### Written problem
Go through the entries below and collect each line with the string "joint" in it.

Robot episode rows:

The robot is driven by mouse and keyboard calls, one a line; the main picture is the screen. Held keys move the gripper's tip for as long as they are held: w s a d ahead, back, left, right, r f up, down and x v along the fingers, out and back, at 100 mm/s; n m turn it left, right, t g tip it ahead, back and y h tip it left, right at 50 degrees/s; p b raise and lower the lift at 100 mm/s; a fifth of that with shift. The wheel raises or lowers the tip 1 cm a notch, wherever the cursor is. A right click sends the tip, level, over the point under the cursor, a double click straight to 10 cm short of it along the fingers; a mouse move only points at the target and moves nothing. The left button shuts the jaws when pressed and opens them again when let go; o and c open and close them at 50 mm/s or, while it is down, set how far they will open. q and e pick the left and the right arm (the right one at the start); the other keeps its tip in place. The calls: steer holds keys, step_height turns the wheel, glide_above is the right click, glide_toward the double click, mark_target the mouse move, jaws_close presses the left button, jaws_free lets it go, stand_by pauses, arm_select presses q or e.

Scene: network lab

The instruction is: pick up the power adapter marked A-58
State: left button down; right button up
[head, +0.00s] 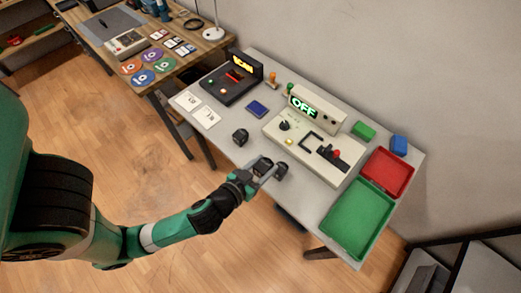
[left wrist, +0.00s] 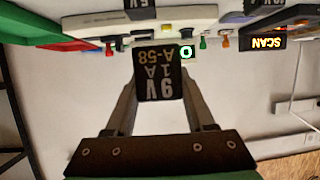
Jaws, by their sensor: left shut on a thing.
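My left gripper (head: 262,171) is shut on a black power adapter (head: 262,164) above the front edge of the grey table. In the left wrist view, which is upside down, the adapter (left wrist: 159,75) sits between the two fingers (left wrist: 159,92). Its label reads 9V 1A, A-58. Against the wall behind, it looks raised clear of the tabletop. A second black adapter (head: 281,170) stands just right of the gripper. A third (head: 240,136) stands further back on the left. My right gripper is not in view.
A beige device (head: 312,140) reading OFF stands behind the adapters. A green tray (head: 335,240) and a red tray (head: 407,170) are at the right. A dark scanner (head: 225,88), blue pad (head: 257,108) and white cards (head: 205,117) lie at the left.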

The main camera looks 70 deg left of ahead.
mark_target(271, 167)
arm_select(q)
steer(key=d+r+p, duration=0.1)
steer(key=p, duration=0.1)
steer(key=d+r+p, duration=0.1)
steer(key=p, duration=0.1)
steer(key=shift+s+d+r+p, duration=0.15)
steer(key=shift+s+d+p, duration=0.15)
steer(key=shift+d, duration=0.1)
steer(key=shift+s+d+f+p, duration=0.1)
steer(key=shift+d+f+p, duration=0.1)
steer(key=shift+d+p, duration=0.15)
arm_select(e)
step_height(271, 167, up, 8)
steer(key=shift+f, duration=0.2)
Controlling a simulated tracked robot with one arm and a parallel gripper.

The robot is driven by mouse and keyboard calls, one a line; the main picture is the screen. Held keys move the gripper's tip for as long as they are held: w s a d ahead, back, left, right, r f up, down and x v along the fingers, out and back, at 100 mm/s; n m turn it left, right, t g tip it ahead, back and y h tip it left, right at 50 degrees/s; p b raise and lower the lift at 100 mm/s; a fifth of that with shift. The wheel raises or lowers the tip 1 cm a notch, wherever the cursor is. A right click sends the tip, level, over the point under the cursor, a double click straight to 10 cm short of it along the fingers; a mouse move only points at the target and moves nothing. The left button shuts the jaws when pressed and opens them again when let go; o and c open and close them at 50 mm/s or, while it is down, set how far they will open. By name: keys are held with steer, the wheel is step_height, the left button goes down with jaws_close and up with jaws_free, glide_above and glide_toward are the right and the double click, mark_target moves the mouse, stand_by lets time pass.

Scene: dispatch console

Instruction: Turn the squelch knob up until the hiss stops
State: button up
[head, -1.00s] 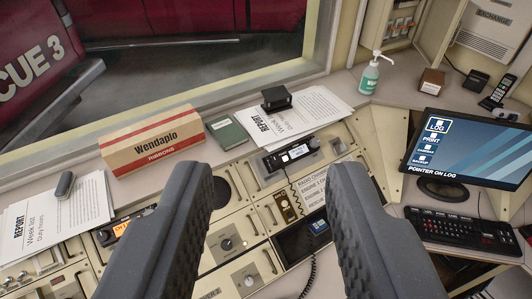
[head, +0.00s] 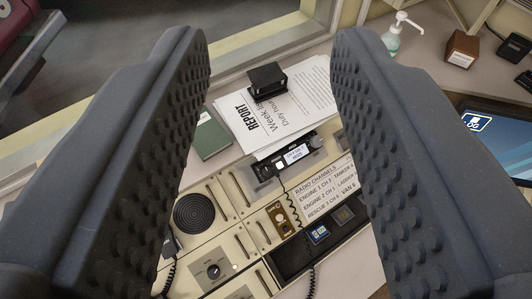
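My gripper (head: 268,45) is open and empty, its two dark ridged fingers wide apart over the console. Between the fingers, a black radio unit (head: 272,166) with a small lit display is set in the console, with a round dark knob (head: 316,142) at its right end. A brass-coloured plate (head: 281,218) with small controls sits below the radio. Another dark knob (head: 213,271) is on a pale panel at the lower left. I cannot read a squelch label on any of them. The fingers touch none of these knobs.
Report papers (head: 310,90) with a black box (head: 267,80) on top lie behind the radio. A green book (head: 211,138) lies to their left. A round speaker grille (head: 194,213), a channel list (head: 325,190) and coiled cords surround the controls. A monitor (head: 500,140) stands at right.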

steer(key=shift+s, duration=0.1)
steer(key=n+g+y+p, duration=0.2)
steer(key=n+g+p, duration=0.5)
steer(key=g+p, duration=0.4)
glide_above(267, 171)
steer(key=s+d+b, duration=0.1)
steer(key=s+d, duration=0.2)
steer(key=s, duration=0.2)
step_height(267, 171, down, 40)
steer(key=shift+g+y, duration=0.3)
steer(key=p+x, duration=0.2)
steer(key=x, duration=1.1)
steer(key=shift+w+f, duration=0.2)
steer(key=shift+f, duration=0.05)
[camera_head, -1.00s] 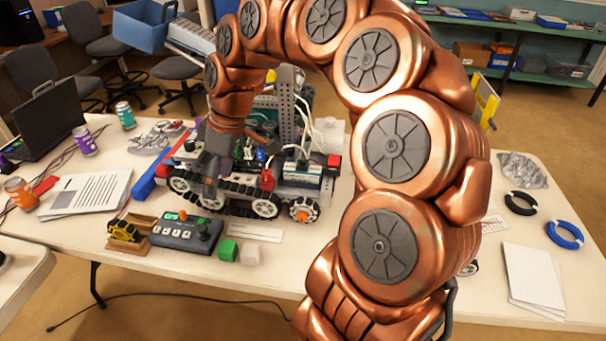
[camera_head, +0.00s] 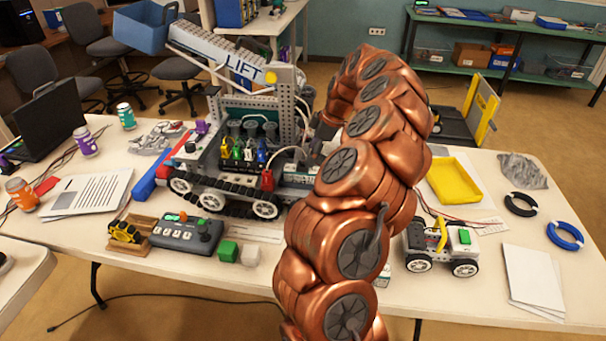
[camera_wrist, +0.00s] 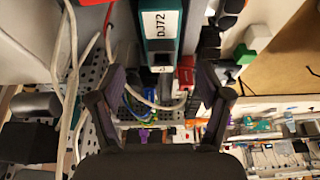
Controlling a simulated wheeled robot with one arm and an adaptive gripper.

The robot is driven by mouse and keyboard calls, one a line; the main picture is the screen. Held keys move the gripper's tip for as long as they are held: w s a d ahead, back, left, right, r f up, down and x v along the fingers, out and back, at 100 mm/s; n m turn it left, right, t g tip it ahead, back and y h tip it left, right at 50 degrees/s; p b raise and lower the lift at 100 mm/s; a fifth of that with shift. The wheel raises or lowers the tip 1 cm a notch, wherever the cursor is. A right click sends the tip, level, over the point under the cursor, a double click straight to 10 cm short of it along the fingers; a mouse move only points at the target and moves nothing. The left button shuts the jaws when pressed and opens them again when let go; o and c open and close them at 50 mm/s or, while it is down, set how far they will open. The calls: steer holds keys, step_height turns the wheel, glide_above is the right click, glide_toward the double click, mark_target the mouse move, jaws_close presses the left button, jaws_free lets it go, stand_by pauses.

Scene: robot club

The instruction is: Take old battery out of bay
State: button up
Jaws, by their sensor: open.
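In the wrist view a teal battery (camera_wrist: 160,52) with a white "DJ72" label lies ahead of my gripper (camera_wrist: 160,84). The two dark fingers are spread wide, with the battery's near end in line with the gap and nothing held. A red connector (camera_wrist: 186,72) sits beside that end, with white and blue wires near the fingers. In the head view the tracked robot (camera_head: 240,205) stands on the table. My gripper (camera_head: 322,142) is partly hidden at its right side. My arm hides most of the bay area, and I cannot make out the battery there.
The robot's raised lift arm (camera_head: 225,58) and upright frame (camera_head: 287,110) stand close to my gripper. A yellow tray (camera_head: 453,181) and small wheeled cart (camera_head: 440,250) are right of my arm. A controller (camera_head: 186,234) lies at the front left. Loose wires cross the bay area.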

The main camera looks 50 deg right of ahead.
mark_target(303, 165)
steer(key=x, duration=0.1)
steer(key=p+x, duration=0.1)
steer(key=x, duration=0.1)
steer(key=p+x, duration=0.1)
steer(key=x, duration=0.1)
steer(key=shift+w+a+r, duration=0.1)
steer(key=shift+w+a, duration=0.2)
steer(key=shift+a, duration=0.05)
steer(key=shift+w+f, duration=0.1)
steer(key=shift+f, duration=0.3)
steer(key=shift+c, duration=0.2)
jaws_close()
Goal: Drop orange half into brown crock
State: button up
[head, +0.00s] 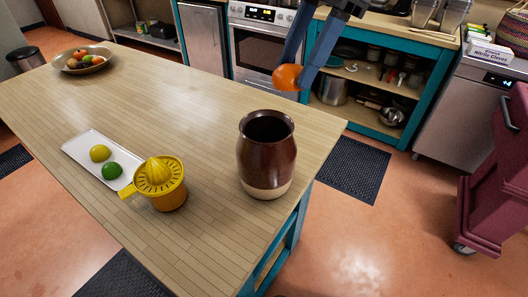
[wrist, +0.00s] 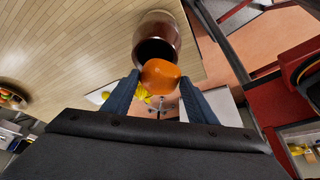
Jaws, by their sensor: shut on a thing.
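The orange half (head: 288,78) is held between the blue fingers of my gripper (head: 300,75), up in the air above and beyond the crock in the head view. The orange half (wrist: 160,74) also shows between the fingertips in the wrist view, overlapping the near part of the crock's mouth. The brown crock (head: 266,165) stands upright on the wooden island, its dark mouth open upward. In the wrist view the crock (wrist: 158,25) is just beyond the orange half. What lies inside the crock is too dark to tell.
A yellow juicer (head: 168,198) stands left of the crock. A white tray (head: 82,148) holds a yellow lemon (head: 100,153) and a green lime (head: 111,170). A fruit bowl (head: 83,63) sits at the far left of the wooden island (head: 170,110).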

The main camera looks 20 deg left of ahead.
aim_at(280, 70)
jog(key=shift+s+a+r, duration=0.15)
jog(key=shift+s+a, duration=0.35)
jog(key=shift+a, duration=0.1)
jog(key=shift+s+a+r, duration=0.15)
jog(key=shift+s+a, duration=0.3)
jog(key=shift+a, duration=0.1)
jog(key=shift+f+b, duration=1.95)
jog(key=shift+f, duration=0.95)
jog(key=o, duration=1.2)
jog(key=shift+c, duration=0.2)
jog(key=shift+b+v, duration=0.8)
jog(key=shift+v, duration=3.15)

* * *

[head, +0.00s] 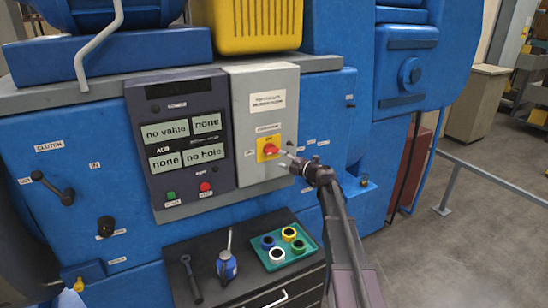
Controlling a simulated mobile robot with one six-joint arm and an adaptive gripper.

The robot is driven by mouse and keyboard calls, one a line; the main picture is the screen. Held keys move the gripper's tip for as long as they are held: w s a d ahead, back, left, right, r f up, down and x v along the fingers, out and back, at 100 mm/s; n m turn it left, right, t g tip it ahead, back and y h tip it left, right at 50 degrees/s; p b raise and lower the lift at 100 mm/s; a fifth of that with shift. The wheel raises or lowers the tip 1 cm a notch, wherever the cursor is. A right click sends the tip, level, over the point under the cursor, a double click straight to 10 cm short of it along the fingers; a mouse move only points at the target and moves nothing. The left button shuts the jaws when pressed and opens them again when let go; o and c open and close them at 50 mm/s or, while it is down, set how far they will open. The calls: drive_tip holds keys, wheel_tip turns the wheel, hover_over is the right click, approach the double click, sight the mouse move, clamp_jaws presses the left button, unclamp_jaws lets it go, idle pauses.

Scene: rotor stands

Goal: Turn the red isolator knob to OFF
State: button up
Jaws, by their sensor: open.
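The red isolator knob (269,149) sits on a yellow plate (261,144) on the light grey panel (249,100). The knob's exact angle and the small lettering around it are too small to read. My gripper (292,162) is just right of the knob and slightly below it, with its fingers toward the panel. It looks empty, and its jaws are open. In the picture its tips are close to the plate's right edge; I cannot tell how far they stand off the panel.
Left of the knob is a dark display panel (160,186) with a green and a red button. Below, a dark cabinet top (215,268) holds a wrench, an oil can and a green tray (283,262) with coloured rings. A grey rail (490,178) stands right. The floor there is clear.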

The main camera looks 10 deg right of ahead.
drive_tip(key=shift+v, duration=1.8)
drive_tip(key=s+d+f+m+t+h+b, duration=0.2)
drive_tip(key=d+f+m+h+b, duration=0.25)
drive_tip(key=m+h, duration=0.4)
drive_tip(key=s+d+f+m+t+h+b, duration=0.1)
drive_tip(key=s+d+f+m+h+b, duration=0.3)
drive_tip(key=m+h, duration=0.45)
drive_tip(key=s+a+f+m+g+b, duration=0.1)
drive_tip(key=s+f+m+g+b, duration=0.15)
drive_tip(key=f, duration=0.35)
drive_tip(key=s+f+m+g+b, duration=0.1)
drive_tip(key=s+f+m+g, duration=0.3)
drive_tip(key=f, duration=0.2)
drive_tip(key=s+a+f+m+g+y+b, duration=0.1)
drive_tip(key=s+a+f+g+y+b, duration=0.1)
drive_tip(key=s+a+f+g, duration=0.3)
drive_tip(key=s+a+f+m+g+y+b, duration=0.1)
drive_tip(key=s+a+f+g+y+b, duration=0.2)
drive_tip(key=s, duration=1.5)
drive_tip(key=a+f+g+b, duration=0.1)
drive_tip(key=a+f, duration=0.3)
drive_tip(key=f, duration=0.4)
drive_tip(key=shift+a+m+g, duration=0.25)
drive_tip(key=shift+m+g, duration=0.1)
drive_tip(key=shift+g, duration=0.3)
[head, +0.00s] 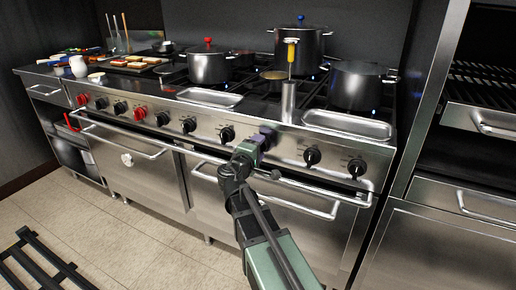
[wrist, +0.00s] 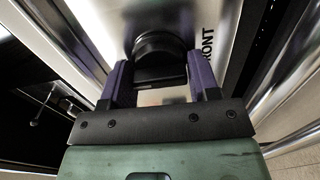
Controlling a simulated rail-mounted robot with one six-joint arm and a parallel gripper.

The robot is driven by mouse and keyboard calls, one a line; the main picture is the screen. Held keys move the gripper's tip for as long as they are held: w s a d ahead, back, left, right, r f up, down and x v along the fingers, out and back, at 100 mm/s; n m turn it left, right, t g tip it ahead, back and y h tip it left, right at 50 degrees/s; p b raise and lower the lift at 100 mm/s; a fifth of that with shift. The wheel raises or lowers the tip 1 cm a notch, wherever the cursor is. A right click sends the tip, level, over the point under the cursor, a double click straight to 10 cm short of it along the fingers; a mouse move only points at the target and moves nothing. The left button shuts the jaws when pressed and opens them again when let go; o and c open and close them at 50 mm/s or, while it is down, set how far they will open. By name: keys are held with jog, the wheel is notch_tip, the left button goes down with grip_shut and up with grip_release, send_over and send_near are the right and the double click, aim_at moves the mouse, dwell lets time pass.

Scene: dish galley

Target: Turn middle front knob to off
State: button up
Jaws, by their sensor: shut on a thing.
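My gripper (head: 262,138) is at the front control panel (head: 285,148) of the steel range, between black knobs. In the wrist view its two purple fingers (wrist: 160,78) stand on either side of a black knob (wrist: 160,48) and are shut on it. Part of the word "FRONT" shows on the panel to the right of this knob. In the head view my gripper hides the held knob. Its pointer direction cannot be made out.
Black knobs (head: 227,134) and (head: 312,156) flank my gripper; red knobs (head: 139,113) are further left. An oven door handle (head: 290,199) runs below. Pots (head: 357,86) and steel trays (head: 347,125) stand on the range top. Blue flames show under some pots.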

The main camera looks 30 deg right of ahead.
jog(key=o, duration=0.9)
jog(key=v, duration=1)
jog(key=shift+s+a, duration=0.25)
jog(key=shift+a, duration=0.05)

### Solved exercise
Controlling a simulated mobile robot with one six-joint arm and an adaptive gripper.
Controlling a simulated rail-mounted robot with one six-joint arm and a parallel gripper.

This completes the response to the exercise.